And then this belter: ‘I am on the side of people who work hard, want to get on, and play by the rules.’ This was up there with Murdoch’s, “I have never used the Times titles to sell other Newscorp products”. If Dave is on the side of people who play by the rules, then we  all need to worry about the resemblance (if any) between his rules and ours. Rule One: If faced with a contrary view of events, smear the opponent as ‘a fantasist’. Hmm. That sounds pretty much like one of Lord Mangelsum’s rules to me.

The local British elections have predictably been claimed by Labour as a massive vote for them, but they can’t get away from the biggest result of all: two voters in three not bothering to, as it were, vote. What the Council elections showed us last week was that the wonks and activists are heavily pro-pc Labour fluffy drivel, and the rest see nothing else to get behind – all of which we knew before they started – oh, and Nigel Farage is dyslexic. Or lazy, or something.

The Conservatives, however, leveraged the Boris Factor like Tim Geithner on amphetamines. “He’s the real Toryism,” yelled every Right wing blogger in these islands, ignoring in desperation the fact that BoJo is about as democratic as Ken, and a man keen on beating up those who give his jailbird friends a hard time, chucking plantpots through historic stained-glass windows, and swearing at opponents in lifts. If Boris is The Real Conservatism, then God help us all: he is a thug who just happened to get educated at….Eton. Yes folks, this is One School Conservatism as you’ve never seen it before.

The Boris phenomenon is important, of course: that’s why The Slog designated him, along with Harriet Harman, Britain’s most dangerous politician four years ago. But I and many others no longer care if he is a fundamentalist, true blue or entirely bonkers Conservative: in the end, our two main Parties will suffer the same fate as PASOK and New Democracy in Greece.

Segue neatly into the Hellenic Republic. It took Antonis Samaras just seven hours yesterday to decide he couldn’t form a Coalition government. With nine parties in the new Greek Assembly, that works out at just under fifty minutes per Party Leader expended on looking for a national solution for the country. “We did everything we could,” Samaras said. “It was impossible (to form a government).
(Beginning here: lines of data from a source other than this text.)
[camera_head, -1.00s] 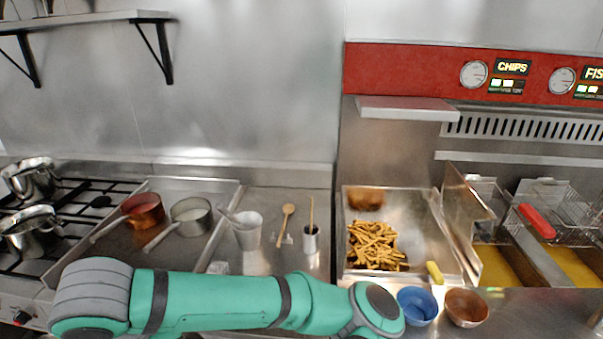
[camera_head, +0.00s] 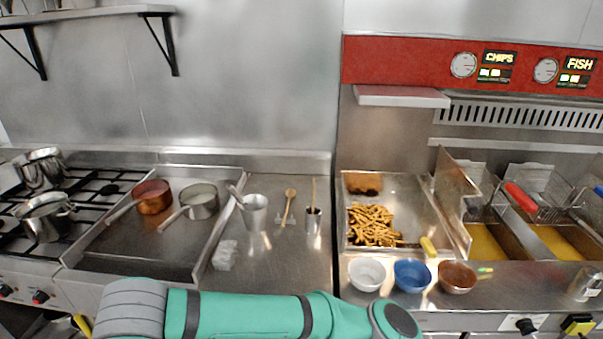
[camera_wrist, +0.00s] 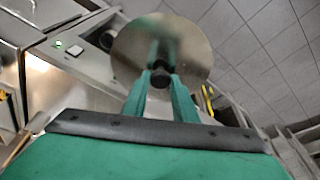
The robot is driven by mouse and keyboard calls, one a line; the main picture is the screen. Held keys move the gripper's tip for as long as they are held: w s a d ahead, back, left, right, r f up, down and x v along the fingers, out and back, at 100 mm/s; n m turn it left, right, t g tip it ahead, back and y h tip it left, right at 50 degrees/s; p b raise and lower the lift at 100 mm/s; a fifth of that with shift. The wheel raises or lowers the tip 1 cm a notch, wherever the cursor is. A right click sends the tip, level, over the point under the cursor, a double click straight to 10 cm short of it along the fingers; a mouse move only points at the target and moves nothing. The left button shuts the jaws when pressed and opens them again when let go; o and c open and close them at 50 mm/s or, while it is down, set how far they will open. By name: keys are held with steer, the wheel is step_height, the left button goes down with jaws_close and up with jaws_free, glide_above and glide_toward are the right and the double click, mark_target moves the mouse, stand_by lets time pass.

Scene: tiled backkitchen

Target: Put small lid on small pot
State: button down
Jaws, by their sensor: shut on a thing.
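In the wrist view my gripper (camera_wrist: 161,80) is shut on the dark knob of a round, shiny metal lid (camera_wrist: 187,38). The lid is held up in the air, with tiled floor behind it. In the head view two steel pots stand on the hob at the left: a front pot (camera_head: 47,222) and a back pot (camera_head: 42,168). I cannot tell which is the small pot. My gripper and the lid are out of the head view, where only my green arm shows along the bottom edge.
A copper pan (camera_head: 152,198) and a steel saucepan (camera_head: 201,203) sit on the plate beside the hob. A metal cup (camera_head: 254,213) and utensils stand on the middle counter. White (camera_head: 367,273), blue (camera_head: 412,275) and brown (camera_head: 457,276) bowls line the front right. A shelf (camera_head: 90,15) hangs upper left.

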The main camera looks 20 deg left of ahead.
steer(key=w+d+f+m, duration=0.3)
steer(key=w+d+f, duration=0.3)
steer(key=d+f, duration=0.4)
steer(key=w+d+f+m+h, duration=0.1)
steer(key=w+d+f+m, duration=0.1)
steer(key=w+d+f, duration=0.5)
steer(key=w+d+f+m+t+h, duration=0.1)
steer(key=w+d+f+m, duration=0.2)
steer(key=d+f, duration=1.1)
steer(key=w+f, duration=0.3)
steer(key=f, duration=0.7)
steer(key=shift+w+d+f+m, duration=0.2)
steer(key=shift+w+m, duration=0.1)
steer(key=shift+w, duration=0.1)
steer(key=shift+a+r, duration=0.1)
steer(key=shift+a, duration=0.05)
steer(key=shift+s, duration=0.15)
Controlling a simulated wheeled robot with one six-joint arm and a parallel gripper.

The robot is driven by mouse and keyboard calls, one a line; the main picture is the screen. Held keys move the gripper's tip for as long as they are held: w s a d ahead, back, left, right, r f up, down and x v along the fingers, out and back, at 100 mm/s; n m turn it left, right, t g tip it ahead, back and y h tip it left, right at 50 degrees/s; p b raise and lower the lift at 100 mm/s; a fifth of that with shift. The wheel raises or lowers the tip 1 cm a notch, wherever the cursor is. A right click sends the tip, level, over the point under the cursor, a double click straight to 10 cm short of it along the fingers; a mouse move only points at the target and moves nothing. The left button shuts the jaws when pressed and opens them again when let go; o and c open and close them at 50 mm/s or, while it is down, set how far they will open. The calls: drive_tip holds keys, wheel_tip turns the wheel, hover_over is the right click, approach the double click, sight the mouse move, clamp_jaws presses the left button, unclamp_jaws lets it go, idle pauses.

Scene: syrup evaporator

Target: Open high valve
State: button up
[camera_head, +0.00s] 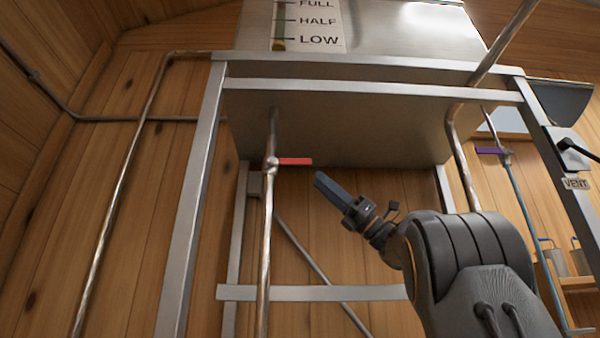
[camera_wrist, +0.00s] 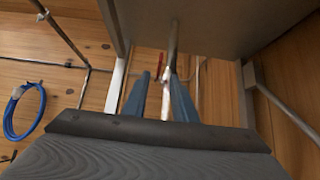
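A valve with a red lever handle (camera_head: 294,161) sits on a vertical metal pipe under the steel tank. The handle lies horizontal, pointing right from the silver valve body (camera_head: 271,164). My gripper (camera_head: 321,180) is just right of and below the handle's free end, apart from it in the head view. In the wrist view, the two blue fingers (camera_wrist: 160,76) are apart with nothing held between them. The red handle (camera_wrist: 161,64) shows small beyond the fingertips, in line with the gap. A second valve with a purple handle (camera_head: 489,150) is farther right.
A metal frame leg (camera_head: 193,190) stands left of the red valve. A blue coiled hose (camera_wrist: 25,110) is at left in the wrist view.

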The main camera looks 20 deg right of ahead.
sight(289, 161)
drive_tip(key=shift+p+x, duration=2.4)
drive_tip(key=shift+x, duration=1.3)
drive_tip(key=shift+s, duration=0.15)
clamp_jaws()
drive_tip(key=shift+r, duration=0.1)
I handed back the mandate.” If at first you don’t succeed, give up. Samaras’s ‘mandate’ was actually 20% of the electorate giving him the chance to stick it to the EU, a mandate upon which Antonis the Slippery is already urinating.

But leftist Syriza now gets its chance. If that comes to nothing, I think we can start assuming that other things are already in the pipeline. These could range from another election in July via a wobbly bloc made up of Nazi-Soviet arrangements through to another technocrat government. The Greek election remains very important for one thing: it sets down in irrefutable history the fact that two-thirds of voters cast their democratic right against the Athenian-cum-Brussels Establishment, and probably marks the point at which very few people can still genuinely believe in the survival of the euro. Whether anything will change in Greece is another matter.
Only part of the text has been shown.